Minacce del FPLP e Bologna
Ciò che portò l’allora responsabile del SISMI a Beirut, quartier generale della resistenza palestinese, colonnello Giovannone, a inviare ripetuti messaggi a Roma avvertendo delle minacce del FPLP – siamo nella primavera del 1980, in prossimità della strage del 2 agosto – per la mancata liberazione del loro uomo. Messaggi rimasti nel cassetto per oltre quarant’anni ma il cui contenuto è stato finalmente divulgato e che, una volta desecretati, consentirebbero una ben diversa lettura processuale della strage di Bologna.
Dimenticati dallo Stato
Dell’eccidio di Fiumicino, dove persero la vita 34 persone, a differenza degli altri atti terroristici che insanguinarono il nostro paese per lunghi anni, si sente parlare poco e, soprattutto, non è oggetto di commemorazioni da parte delle autorità dello Stato.
La ragione è di tutta evidenza. È un episodio che va dimenticato, poiché ricordarlo significherebbe aprire scenari scomodi per chi – in maniera trasversale, per interesse o convenienza o viltà – tiene in ostaggio una nazione e una pubblica opinione con teoremi prefabbricati, costruiti con un’interpretazione delle vicende italiane in chiave ideologica.
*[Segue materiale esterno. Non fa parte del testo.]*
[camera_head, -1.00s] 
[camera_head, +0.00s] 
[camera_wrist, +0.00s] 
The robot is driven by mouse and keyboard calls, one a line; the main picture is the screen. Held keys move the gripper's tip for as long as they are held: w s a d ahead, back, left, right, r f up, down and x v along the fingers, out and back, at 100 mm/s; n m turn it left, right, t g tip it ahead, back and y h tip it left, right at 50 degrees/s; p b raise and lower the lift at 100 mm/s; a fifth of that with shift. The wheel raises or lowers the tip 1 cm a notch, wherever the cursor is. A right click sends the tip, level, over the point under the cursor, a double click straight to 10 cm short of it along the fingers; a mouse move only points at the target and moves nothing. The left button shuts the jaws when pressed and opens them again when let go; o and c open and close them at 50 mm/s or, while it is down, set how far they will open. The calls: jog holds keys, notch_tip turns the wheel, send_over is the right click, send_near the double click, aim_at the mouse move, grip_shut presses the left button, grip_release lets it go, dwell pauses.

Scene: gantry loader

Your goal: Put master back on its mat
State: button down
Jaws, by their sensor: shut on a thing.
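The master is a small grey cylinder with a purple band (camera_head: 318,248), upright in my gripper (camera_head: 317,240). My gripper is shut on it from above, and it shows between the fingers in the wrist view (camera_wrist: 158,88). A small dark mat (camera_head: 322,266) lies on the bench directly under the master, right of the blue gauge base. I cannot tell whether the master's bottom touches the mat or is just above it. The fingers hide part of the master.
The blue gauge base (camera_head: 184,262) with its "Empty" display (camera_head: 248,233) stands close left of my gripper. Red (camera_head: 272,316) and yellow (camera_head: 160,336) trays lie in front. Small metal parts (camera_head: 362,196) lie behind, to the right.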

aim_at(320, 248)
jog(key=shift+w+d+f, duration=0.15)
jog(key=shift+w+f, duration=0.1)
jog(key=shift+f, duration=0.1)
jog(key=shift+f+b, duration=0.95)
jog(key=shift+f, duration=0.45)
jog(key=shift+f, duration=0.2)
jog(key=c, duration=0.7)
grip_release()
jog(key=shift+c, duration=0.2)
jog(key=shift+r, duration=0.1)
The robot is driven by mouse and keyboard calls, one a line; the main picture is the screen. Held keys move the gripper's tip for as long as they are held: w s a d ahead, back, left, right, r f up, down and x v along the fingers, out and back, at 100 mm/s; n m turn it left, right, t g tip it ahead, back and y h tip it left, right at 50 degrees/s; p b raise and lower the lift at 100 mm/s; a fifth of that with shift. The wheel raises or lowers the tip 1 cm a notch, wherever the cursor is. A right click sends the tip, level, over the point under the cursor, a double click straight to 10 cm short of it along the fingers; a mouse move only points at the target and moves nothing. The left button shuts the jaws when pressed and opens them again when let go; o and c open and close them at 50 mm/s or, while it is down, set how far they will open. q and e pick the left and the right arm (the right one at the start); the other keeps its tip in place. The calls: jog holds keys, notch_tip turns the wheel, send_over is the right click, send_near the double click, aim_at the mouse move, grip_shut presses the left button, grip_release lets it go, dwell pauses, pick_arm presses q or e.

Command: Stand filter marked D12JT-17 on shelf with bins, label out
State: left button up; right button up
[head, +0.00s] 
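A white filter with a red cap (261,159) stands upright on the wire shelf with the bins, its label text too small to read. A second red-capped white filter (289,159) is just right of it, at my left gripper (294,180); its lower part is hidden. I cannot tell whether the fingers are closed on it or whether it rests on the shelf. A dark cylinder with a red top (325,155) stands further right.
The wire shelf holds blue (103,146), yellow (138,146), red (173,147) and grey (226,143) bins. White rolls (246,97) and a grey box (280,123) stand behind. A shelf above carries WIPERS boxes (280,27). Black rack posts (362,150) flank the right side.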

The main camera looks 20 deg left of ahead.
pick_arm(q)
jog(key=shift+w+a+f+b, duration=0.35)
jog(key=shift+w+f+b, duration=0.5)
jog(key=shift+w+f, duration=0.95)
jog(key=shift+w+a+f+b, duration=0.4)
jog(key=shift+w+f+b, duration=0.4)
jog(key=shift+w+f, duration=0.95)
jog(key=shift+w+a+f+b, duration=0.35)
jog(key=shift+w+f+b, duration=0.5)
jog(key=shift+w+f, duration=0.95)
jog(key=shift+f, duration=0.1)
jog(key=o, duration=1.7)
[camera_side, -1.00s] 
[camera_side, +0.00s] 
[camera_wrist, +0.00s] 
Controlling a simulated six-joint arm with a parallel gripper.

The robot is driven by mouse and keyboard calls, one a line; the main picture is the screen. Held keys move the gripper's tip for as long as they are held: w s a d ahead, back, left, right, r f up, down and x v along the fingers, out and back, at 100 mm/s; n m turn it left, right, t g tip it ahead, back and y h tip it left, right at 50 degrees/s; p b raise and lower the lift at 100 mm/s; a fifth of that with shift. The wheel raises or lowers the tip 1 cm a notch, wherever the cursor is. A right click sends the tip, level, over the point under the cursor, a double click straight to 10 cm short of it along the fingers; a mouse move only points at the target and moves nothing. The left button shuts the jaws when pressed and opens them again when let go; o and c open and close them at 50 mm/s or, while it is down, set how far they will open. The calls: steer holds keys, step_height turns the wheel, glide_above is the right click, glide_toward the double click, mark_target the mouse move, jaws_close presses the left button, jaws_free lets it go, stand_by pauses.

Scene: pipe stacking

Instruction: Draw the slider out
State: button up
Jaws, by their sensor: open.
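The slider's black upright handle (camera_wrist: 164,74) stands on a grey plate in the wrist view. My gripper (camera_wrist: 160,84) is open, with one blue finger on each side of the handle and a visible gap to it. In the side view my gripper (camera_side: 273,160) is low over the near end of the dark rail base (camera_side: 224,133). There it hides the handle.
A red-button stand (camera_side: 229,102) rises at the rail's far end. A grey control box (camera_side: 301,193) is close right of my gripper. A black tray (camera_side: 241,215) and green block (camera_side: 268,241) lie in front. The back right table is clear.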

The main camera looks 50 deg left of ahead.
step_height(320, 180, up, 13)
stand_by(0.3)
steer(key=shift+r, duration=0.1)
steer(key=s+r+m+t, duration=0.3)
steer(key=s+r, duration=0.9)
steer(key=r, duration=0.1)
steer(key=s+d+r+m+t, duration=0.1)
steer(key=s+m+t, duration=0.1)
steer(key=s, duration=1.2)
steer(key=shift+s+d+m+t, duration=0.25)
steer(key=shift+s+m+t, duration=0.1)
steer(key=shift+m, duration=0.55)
L’attuale sistema di potere non può fare a meno della menzogna, che è – ed è stato – il suo nutrimento e il torbido collante delle sue tremebonde istituzioni; finché gli Italiani non faranno i conti con la propria storia, nessuna possibilità di riscatto darà possibile. La libertà non può nascere senza verità.